AVAILABLE DATA
- - -

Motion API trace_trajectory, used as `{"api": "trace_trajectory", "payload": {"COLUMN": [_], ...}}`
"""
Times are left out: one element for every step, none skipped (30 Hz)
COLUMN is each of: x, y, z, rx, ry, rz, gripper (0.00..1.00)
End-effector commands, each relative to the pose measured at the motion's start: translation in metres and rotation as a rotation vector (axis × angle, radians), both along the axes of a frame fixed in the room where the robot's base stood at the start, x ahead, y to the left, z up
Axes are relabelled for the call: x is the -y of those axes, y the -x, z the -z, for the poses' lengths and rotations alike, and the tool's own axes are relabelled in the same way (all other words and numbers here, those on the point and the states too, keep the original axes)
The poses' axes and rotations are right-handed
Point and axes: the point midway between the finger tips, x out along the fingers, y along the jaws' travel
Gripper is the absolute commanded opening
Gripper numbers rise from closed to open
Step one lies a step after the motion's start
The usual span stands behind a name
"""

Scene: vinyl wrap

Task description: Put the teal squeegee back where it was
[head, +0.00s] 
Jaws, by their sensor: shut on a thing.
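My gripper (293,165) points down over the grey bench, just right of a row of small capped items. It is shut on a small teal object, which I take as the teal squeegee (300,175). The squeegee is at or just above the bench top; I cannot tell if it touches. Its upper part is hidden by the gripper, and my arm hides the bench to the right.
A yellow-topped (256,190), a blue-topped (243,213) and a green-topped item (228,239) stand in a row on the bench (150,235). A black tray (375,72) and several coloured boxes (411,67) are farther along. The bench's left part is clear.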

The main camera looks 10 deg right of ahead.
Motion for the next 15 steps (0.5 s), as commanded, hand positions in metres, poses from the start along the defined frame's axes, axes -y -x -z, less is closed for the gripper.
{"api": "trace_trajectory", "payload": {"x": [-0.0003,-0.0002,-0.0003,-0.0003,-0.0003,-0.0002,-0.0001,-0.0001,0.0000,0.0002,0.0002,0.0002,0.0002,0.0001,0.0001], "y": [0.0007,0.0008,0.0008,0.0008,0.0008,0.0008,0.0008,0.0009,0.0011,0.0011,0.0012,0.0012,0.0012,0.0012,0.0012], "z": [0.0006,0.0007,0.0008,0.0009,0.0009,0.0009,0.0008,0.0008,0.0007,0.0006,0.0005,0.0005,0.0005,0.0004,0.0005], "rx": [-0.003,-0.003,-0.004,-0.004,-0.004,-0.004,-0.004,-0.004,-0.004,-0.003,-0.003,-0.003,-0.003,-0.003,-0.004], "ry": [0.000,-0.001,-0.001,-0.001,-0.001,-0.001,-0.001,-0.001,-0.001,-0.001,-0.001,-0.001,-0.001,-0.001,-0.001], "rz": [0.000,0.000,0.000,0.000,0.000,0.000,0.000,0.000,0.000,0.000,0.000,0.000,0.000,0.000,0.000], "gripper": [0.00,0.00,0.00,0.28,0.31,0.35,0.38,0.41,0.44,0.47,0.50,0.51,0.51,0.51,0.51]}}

- - -

DIRECTIONS
Within the listing above, give again exactly every line from the line with "The usual span stands behind a name" through the line with "[head, +0.00s]", both included, and no other line.

WORKED SOLUTION
The usual span stands behind a name
"""

Scene: vinyl wrap

Task description: Put the teal squeegee back where it was
[head, +0.00s] 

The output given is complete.